※今月は説教要旨ではありません。

 

「神に従う人の結ぶ実は命の木となる」 

 

耳ある者は、"霊"が諸教会に告げることを聞くがよい。勝利を得る者には、神の楽園にある命の木の実を食べさせよう。 (ヨハネの黙示録2:7)

川は、都の大通りの中央を流れ、その両岸には命の木があって、年に十二回実を結び、毎月実をみのらせる。そして、その木の葉は諸国の民の病を治す。
                    (ヨハネの黙示録22:2)

命の木に対する権利を与えられ、門を通って都に入れるように、自分の衣を洗い清める者は幸いである。                      (ヨハネの黙示録22:14)

 

私がB教会の牧師に赴任した時、隣のC伝道所におられたのがA牧師でした。長距離トラック運転手をされながら日曜日にはご自宅で開拓伝道に励んでこられたのでしたが、早くに奥様を亡くされ、再婚した奥様も亡くされ、お子様方が独立されてからは長い間、お1人で礼拝を守られることがほとんどだったといいます。

 

普段は寡黙なA牧師でしたが、隔月開催だったD地区教師会での開会礼拝当番が回ってくる度に「聖霊、来てください!聖霊、来てください!聖霊、来てください!」と絶叫の祈りをされました。そして毎回、ヨハネの黙示録22章から「命の木」について説教をされました。出口の見えない堂々巡りの説教で、後に様々な議事を控えている教師会の席には「ああ、またか…」といわんばかりの雰囲気が漂いました。今にして思えば、あの頃のA牧師にはすでに認知症の症状があったのかもしれません。

 

数年後、一人暮らしができなくなったA牧師は、遠方のご子息に引き取られることになりました。それに伴い、ご自宅を兼ねていたC伝道所は閉所されることになりました。閉所式の日、C伝道所に早く到着した私は、礼拝堂として用いられてきた部屋の最前列に、正装されたA牧師がぽつんと座っておられるのを見ました。それは人が集まっても集まらなくても、決して礼拝を途切れさせなかった牧師の厳かな姿でした。
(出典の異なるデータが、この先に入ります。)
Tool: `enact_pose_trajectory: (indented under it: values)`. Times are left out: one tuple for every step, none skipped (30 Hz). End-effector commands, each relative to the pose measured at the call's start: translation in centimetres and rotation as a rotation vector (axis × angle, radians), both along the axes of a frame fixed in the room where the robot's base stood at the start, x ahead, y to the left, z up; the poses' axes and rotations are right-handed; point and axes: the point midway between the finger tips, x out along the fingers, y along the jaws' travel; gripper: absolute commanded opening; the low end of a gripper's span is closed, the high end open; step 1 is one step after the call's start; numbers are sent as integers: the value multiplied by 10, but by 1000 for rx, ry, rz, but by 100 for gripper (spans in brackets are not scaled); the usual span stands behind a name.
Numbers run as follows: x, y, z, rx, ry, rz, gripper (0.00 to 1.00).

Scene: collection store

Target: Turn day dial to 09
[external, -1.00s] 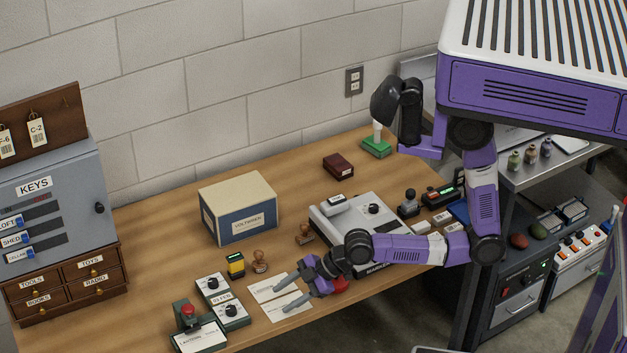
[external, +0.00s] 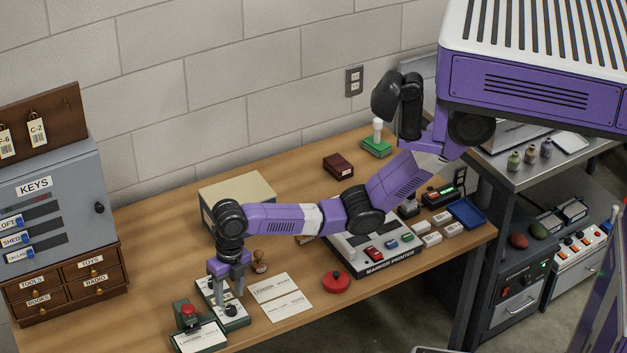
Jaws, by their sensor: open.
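The dial unit (external: 240,321) is a small white-topped box with dark green sides near the front edge of the bench. Its front black knob (external: 232,311) shows just below my fingertips. The rear knob and most of the small label between them are hidden behind my gripper. Which knob is the day dial, and its reading, I cannot tell. My gripper (external: 230,301) points down over the unit, open, with its fingers either side of the front knob as seen here. Whether they touch it is unclear.
A green stand with a red knob and a card (external: 200,337) stands close at left. Paper cards (external: 287,307), a wooden stamp (external: 260,262) and a red round object (external: 336,282) lie at right. A cardboard box (external: 262,190) stands behind my arm.

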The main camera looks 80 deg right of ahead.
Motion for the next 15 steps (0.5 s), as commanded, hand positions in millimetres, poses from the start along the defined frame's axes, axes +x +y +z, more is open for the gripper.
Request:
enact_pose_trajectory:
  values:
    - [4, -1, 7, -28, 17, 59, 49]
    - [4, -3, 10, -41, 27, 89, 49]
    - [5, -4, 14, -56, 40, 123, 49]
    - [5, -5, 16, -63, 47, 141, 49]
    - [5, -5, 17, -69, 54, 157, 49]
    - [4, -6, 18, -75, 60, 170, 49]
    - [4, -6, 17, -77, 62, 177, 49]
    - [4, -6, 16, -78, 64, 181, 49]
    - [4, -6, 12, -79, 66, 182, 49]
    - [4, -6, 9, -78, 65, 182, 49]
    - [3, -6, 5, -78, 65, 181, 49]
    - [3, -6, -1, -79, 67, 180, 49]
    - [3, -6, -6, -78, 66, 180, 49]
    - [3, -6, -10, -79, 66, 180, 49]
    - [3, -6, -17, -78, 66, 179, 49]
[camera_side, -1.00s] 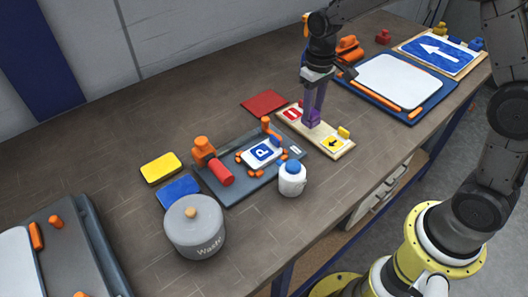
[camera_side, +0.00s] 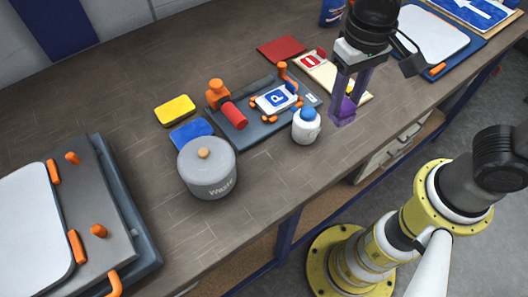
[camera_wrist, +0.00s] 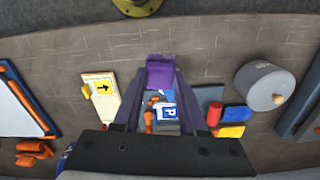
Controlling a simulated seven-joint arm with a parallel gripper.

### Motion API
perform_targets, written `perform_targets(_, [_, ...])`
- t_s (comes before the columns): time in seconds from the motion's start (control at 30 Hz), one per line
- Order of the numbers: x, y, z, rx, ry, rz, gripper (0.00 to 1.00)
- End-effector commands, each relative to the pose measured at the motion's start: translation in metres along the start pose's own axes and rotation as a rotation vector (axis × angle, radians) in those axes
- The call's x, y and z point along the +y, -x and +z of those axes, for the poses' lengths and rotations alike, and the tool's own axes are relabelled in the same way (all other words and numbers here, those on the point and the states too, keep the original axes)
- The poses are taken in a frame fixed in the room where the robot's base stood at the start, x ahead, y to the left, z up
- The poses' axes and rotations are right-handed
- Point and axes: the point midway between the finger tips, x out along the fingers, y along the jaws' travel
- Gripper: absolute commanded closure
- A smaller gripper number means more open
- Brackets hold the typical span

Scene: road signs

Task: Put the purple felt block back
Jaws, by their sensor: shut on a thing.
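My gripper (camera_side: 344,117) is shut on the purple felt block (camera_side: 346,107), held between its two purple fingers. In the side view, block and fingertips show in front of the wooden sign board (camera_side: 305,66); the block's height is hard to tell. In the wrist view, the purple block (camera_wrist: 160,73) sits between the fingertips (camera_wrist: 160,85). In the side view, the gripper hides that end of the board.
A white bottle with a blue cap (camera_side: 307,127) stands left of the gripper. Behind it is a grey fixture (camera_side: 251,134) with a parking sign (camera_side: 276,98). A red pad (camera_side: 281,49) lies behind.

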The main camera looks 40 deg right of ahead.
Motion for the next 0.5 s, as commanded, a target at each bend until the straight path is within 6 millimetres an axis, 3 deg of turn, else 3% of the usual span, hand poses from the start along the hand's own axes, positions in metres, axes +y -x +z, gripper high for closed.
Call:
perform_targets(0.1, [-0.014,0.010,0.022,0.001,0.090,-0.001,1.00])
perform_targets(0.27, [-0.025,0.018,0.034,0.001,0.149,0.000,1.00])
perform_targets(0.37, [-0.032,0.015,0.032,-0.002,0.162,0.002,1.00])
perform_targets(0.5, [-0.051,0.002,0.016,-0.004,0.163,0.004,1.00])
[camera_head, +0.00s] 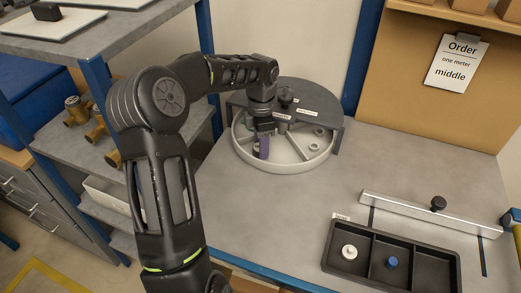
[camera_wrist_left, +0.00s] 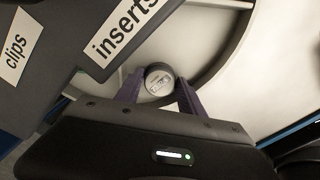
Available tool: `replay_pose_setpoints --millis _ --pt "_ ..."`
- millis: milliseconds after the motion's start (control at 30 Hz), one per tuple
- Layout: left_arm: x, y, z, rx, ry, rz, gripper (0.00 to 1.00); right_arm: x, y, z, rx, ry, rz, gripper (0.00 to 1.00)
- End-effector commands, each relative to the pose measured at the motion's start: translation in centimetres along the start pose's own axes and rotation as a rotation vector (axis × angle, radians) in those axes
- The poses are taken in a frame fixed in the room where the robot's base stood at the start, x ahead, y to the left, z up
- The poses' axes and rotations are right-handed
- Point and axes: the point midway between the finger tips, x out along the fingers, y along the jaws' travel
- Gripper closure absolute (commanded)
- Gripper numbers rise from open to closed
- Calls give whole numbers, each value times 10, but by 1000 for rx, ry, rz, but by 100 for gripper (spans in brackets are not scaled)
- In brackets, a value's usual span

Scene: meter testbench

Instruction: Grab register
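My left gripper (camera_head: 261,146) reaches down into the round tray (camera_head: 285,165) on the bench, inside one of its compartments. In the left wrist view, a small round register (camera_wrist_left: 158,79) with a pale dial face sits between the tips of the two purple fingers (camera_wrist_left: 160,88). The fingers stand apart, one on each side of it, very close to its rim. I cannot tell whether they press on it or leave a slim gap. In the head view the gripper hides the register. My right gripper is not in view.
A grey cover with "inserts" (camera_wrist_left: 125,25) and "clips" labels lies over the tray's back part. A dark three-compartment tray (camera_head: 430,269) holds a white part (camera_head: 349,252) and a blue part (camera_head: 391,263). A metal bar (camera_head: 405,209) lies behind it. The bench middle is clear.

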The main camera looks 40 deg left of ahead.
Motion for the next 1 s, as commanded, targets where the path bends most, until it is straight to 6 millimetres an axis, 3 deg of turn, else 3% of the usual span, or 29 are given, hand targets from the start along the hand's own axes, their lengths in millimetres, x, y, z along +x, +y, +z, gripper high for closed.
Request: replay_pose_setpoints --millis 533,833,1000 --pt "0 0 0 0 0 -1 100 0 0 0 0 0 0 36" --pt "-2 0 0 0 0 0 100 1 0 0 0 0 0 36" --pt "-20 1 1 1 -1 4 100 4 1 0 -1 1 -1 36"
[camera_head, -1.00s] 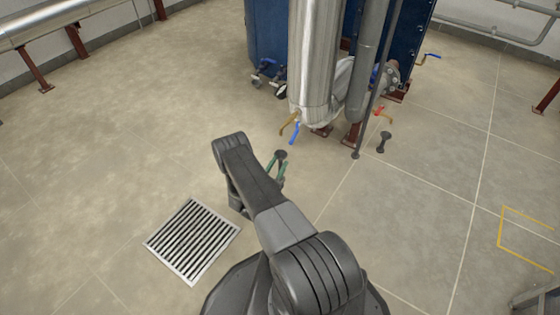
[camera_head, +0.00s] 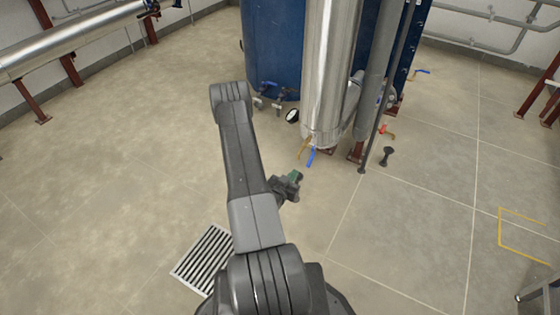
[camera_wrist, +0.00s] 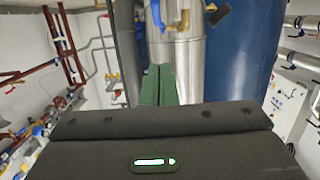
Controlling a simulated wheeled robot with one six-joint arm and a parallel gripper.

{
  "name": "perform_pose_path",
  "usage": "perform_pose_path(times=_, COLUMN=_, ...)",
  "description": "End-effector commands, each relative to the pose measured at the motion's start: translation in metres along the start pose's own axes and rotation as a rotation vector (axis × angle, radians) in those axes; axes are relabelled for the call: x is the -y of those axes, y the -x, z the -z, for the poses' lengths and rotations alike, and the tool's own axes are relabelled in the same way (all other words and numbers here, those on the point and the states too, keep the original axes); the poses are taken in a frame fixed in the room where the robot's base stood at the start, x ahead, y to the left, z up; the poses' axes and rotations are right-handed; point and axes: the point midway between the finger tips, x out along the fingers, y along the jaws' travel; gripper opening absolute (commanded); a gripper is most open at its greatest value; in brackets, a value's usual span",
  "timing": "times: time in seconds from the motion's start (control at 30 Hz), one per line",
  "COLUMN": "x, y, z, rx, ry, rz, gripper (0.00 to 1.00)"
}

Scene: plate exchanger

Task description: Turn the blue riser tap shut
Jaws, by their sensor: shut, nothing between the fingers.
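The blue tap lever (camera_head: 311,157) hangs at the foot of the silver clad riser (camera_head: 325,70), tilted slightly from vertical. It also shows at the top of the wrist view (camera_wrist: 158,14), pointing down in front of the silver pipe. In the wrist view the closed fingers (camera_wrist: 157,86) lie below the blue lever.
A blue tank (camera_head: 272,50) stands behind the riser. A red-handled tap (camera_head: 386,130) and a black floor post (camera_head: 388,156) are to the right. A floor grating (camera_head: 203,258) lies beside my arm. The floor to the right is mostly clear.

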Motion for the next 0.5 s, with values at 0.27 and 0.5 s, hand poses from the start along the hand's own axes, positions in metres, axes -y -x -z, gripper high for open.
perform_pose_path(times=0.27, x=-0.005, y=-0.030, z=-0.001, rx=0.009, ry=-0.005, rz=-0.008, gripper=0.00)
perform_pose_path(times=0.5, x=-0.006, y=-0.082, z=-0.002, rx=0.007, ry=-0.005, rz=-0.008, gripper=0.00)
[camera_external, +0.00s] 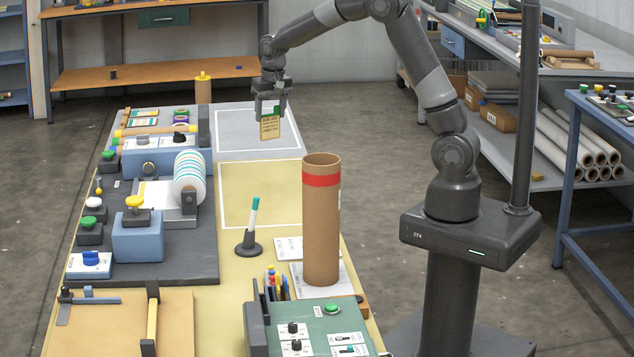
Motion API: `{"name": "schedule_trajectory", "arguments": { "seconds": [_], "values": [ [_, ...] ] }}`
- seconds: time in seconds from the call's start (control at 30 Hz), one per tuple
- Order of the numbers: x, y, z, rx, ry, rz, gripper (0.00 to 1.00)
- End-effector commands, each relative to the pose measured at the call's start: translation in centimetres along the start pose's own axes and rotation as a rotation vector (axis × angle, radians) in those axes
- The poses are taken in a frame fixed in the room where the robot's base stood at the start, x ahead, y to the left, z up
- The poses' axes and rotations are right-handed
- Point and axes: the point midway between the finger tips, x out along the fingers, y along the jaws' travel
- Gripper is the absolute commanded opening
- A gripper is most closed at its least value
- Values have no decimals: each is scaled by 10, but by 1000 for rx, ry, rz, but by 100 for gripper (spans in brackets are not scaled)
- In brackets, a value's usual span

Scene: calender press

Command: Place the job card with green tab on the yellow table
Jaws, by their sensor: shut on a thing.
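The job card with green tab (270,127) is a small tan card with dark print, its green tab at the top close to the fingers. My gripper (270,108) is shut on the card at its upper edge, and the card hangs nearly upright, slightly tilted. In the picture it appears in front of the grey-white outlined area at the far end of the yellow table (232,268). It seems to be above the surface; the exact height cannot be told.
A tall cardboard tube (321,225) with a red band stands at the table's right edge. A green-white marker in a black stand (250,228) stands left of it. A machine with rollers and knobs (150,215) fills the left side. The grey-white outlined area (235,128) looks clear.

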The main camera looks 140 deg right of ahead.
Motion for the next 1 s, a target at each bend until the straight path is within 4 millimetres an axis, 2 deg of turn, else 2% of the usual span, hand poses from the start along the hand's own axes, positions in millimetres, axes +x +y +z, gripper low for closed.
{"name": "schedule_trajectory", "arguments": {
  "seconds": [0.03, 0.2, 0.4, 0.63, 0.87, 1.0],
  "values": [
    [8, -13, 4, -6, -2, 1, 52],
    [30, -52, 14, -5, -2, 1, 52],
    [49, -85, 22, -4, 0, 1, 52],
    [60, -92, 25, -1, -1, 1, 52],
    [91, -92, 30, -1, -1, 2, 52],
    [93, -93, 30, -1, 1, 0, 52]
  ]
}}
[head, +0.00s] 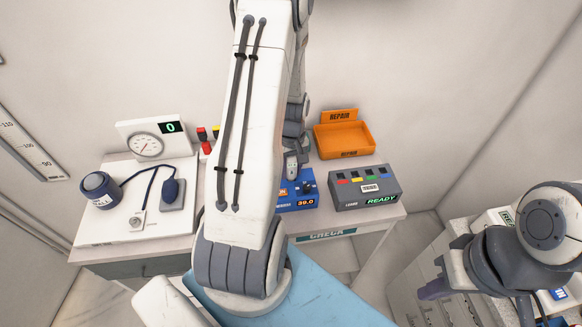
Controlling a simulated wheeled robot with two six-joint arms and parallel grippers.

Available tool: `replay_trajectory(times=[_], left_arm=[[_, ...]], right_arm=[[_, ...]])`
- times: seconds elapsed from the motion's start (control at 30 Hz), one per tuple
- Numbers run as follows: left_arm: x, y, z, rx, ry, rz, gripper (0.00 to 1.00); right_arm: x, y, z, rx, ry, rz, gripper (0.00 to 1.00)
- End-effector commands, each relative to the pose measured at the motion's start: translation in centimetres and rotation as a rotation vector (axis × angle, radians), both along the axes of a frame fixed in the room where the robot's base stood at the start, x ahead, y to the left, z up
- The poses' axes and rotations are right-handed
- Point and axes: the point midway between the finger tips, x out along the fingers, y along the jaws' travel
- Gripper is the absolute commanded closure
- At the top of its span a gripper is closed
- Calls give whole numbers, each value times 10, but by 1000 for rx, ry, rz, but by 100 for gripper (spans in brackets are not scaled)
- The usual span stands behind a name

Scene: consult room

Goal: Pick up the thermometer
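A small pale grey, upright device that looks like the thermometer (291,166) shows just right of my large white arm link, at the blue unit (303,204) reading 39.0. The link hides the left part of the blue unit. Dark grey parts of my left gripper (295,140) show just above the device, mostly hidden behind the link. I cannot tell whether its fingers touch the device or are open. My right gripper (436,289) is at the lower right, far from the device, and its fingers are not clear.
An orange REPAIR tray (343,136) stands behind to the right. A grey box marked READY (365,188) is right of the blue unit. A blood pressure cuff (100,187) with bulb and a dial scale (147,143) are on the left. A drawer cabinet stands lower right.

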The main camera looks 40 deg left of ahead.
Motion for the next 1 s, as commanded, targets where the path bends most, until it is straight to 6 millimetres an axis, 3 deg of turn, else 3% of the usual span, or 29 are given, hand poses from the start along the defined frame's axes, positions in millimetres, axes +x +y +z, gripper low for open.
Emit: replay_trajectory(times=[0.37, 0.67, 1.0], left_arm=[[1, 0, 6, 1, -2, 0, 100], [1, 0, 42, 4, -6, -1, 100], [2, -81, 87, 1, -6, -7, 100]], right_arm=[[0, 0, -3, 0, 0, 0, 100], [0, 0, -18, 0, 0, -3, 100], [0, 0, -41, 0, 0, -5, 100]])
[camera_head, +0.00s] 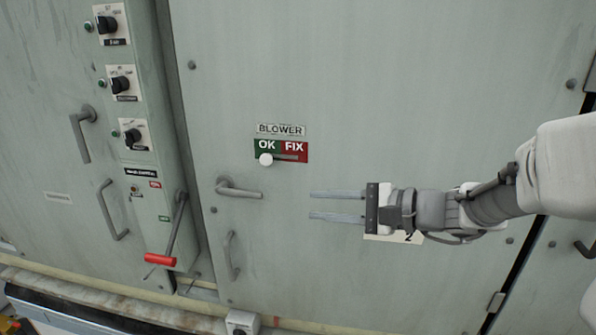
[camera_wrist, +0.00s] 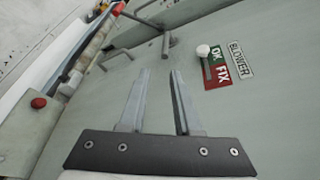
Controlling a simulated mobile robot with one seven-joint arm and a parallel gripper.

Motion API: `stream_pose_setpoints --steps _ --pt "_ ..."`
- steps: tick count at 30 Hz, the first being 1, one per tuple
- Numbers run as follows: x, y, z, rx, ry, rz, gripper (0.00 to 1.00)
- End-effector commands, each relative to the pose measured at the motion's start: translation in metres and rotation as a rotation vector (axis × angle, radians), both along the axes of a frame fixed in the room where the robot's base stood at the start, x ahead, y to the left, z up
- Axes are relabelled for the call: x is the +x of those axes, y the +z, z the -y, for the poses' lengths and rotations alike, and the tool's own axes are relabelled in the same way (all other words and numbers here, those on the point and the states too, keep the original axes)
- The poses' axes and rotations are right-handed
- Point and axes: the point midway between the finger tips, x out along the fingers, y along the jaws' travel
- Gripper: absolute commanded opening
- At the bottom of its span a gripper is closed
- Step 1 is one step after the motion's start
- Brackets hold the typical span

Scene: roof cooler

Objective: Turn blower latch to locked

その席で、ボロボロと涙をこぼしておられた後ろ姿が忘れられません。あの礼拝がA牧師とご一緒したこの世での最期でした。

 

数年前の教団新報で、A牧師が亡くなられたことを知りました。20代の私が出会った70代のA牧師は、自らを献げきった長年の伝道牧会によって疲れ果てておられました。しかし私は今も聖書通読で旧新約66巻の最終章ヨハネの黙示録22章に到達する度に「命の木」について同じ説教を繰り返されたA牧師を懐かしく思い出します。そしてA牧師が、どんな時にも伝え続けたかった、最期まで忘れたくなかった「命」の福音を、私自身の初心に立ち返って想い巡らせるのです。